Comments for Does Disney Need Another Walt to Take Home Best Picture?

Walt Disney

Credit: D23


  1. Thomas

    With the Live Action remakes, yes they generally (but not all) do well at the box office, but they’re not great and just rehashes of true classics while bringing nothing new to the table, same with sequels, let’s not forget Frozen II didn’t even get nominated for Best Animated Feature last year – yes Toy Story 3 got a Best Picture nomination but it, Up and Beauty and the Beast brought something different to the front, Beauty had the grandure of the computer animated ballroom, Up had the heart in the story and the animation of all the balloons took your breath away and Toy Story 3 was a celebration of the trilogy. I did expect Coco to get a Best Picture nod but I feel at the moment the trend is for movies that are a bit more independent and don’t otherwise get the attention of a wider audience (hence ‘Parasite’ winning last year, I’m sure it’s a great movie but being a movie in a language that’s not English the majority of cinema goers wouldn’t have even heard of it let alone seen it). I don’t think you need a ‘New Walt’ because you’ll never find a new Walt, but just bring something different and original to the table and the awards will follow. I do think it’s criminal the Best Animated Feature award wasn’t even a thing until 2002 though.

  2. EricJ

    We were THAT…FREAKIN’…CLOSE to having Pixar’s “Inside Out” be the early front-runner to beat for Best Picture 2015.
    Even the Academy knew it. (They wanted to retire the 8-10 Nomination rule, but that rule allowed animated films to compete, so…)
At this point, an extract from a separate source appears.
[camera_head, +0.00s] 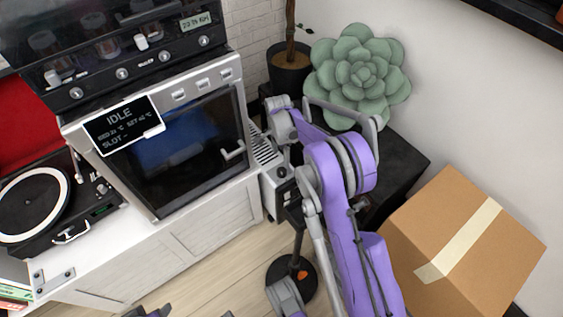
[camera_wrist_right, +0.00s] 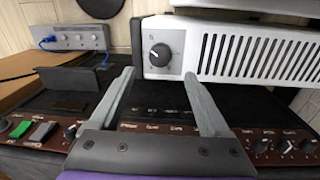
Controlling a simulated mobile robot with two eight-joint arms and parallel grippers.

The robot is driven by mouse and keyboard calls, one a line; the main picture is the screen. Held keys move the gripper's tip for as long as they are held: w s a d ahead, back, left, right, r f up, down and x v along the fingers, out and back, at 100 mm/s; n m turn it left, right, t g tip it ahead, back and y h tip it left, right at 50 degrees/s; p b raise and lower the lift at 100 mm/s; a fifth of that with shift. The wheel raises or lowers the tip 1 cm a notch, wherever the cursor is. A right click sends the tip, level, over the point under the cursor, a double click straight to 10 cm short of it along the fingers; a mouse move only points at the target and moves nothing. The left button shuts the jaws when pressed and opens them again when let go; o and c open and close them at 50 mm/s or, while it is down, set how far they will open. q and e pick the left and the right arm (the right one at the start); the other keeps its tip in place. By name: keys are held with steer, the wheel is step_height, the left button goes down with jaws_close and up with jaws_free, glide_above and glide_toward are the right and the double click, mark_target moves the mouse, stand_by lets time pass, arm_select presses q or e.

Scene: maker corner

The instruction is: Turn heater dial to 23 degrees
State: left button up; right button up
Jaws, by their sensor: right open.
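The heater is a white box with a slotted grille (camera_wrist_right: 262,58) in the right wrist view. Its black round dial (camera_wrist_right: 160,55) has a light pointer mark, but I cannot read its setting. In the head view the heater (camera_head: 266,153) stands right of the oven, partly hidden by my right arm. My right gripper (camera_wrist_right: 158,78) is open and empty. Its two grey fingers point towards the dial, one on each side of it in the picture, apparently without touching it. My left gripper is not clearly seen; only small purple and grey slivers show at the bottom edge of the head view.
In the wrist view, a dark panel with knobs (camera_wrist_right: 285,147) lies below the heater, and a grey box with a blue cable (camera_wrist_right: 75,38) stands left. In the head view are an oven (camera_head: 185,145), a record player (camera_head: 40,205), a succulent (camera_head: 358,70) and a cardboard box (camera_head: 425,235).

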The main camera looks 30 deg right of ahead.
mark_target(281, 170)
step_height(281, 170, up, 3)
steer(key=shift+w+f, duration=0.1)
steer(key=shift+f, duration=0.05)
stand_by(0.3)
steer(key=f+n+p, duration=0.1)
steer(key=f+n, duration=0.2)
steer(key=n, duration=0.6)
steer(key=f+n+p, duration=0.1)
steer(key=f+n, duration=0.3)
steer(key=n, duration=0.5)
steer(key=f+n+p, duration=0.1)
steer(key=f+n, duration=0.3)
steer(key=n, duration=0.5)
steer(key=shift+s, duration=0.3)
    But nowadays, Oscars are basically dictated by the Golden Globes and Critics’ Circle, which provide us with the nominees we can’t think of in weak years, and if the GG’s said that Inside Out couldn’t get a Best Comedy or Musical nom (because they don’t allow animateds), well, that was the ballgame.
    So now, the nominations are either the studio-hyped Oscar-bait favorites that the Golden Globes was gullible enough to fall for, and the dreary arthouse indies that the Critics Circles stick up for, because they think the big-studio movies will get all the attention.